And where does it say a thing about beliefs? If I believe there should be same sex marriage......that's not 'establishing religion'. Or inhibiting anyone else's right to practice it.

Again, your mandate that all rights must be represented equally doesn't exist in our laws, our constitution, or our nation's history. Beliefs compete. And some lose. Those that lose are no represented in our laws. Those that win are.

And your beliefs grant you no authority to abrogate anyone else's rights.

Of course not. As you've equated any belief with religion. The 1st amendment never so much as mentions beliefs. Let alone forbids laws based on them.

You've literally imagined your entire premise. And the 1st amendment makes no mention of anything you've argued. Not one thing.

No, we do not agree. As beliefs aren't even mentioned in the constitution. I can hold a belief that we should have speeding laws. Per your wildly bizarre interpretation of the 1st amendment, that somehow violates the separation of church and state.

Back in reality, there's no such violation. As a belief doesn't necessarily establish any religion.
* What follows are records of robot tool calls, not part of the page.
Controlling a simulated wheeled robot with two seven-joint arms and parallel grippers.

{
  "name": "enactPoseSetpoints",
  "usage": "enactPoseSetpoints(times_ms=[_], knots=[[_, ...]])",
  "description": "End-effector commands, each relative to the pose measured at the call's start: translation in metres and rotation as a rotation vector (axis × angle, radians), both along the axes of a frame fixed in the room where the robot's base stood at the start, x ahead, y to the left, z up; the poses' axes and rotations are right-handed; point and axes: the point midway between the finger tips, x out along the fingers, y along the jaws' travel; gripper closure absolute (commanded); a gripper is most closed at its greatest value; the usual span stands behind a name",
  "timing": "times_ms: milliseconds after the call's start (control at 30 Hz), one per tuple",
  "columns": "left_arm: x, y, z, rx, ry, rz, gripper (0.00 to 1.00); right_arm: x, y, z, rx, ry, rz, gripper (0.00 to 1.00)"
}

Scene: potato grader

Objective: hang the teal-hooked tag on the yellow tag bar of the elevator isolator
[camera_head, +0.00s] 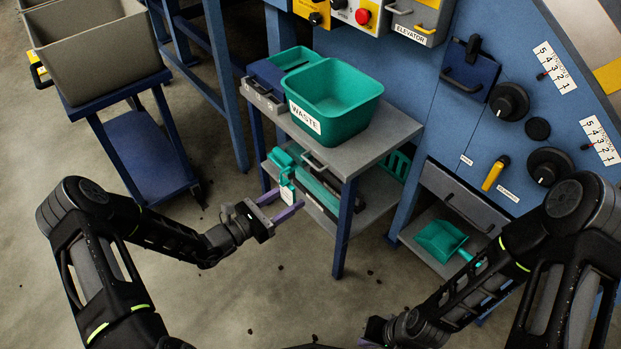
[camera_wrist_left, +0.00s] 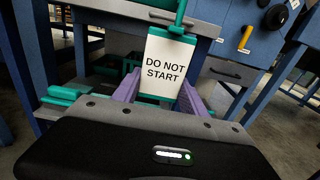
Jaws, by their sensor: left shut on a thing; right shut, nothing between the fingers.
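The tag (camera_head: 288,195) is a white card with a teal frame and a teal hook (camera_head: 284,163). My left gripper (camera_head: 285,205) is shut on it, in front of the grey cart. In the left wrist view the tag (camera_wrist_left: 165,65) reads "DO NOT START" and stands between the purple fingers, with its teal hook (camera_wrist_left: 181,14) above. The elevator isolator (camera_head: 416,22) is a grey unit labelled ELEVATOR at the top of the blue machine, with a yellow part (camera_head: 430,3) cut by the picture's top edge. My right gripper (camera_head: 373,331) is shut and empty at the bottom, partly hidden.
A teal WASTE bin (camera_head: 334,97) stands on the grey cart (camera_head: 392,135) between my left gripper and the machine. Dials (camera_head: 509,101), a yellow handle (camera_head: 494,174) and a teal scoop (camera_head: 441,240) are at the right. A grey crate (camera_head: 98,55) stands at the left.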

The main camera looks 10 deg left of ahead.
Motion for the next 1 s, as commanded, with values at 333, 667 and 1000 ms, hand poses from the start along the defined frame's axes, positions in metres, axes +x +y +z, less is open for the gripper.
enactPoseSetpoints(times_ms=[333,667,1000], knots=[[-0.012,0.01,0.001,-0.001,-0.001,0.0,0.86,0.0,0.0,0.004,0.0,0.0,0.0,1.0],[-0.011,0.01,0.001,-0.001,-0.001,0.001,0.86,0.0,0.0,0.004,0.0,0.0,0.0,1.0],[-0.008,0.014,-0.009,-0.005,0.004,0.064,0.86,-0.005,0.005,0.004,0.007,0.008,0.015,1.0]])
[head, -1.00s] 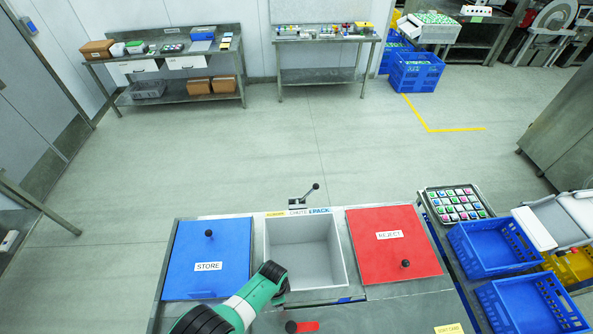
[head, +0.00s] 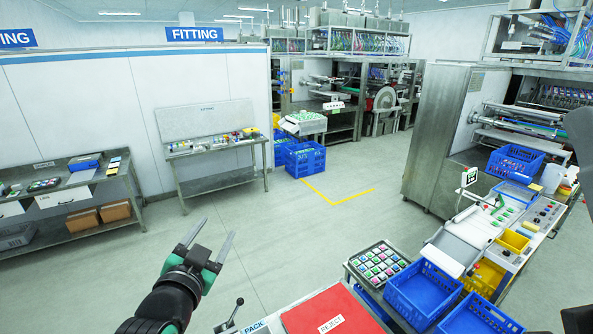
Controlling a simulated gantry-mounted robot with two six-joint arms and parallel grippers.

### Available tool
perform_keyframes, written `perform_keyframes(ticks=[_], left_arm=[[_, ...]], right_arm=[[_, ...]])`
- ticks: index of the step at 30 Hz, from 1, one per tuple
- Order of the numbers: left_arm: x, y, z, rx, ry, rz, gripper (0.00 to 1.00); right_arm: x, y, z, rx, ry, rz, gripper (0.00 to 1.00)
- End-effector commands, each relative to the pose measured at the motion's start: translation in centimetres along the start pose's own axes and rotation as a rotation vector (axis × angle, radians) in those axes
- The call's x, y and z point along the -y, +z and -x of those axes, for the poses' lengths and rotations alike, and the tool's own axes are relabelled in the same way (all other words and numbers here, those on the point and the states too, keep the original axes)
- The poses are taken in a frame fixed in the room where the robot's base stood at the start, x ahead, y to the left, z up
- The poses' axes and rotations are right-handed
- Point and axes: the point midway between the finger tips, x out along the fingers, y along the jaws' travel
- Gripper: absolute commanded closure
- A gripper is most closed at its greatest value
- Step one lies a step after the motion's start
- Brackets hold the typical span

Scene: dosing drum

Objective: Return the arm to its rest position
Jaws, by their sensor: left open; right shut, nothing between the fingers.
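My left gripper (head: 219,227) is at the lower left of the head view. Its two grey fingers are spread apart and point away from me, with nothing between them. It is raised over the floor, left of the station with the red REJECT lid (head: 328,314). My left arm comes in from the bottom edge. My right gripper is outside the view.
A lever (head: 230,317) stands beside the REJECT lid, right of my left arm. A tray of coloured pieces (head: 377,264) and blue crates (head: 422,293) lie to the right. Open floor (head: 290,232) stretches ahead. Benches stand along the far wall.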

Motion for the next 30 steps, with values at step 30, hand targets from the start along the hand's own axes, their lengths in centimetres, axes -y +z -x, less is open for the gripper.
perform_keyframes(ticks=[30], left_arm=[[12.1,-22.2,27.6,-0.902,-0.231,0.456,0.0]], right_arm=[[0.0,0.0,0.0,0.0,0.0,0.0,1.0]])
You merely calling anything you disagree with 'religion' doesn't magically make it so.

All you've done is switch to a useless false equivalency fallacy....insisting that any belief on any topic is religion.

Um, no. Its not.

And recognizing same sex marraige violates no rights. While denying same sex marriage violates rights. They're literal opposites.

Opposites are not 'equal'. One would think this was obvious.

Again, you bizarrely insist that beliefs and right are the same thing. And you're obviously wrong.

RE: Speeding laws
These are secular issues
and we all agree there are no religious beliefs involved there.

So if YOU have a religiously based problem with anything....suddenly someone *else's* belief about it is religion?

That's ludicrous.

If I support a woman's right to choose....and you believe that abortion is a mortal sin based on your religion....then my belief about a woman's right to choose suddenly becomes religious?

Um, nope.

Nor does your belief grant you the authority to impose your will on another woman's body. Her rights trump your beliefs regarding the use of her own body. Your beliefs grant you no authority. Nor is there any constitutional crisis as there is no constitutional restriction about 'establishing or denying beliefs'.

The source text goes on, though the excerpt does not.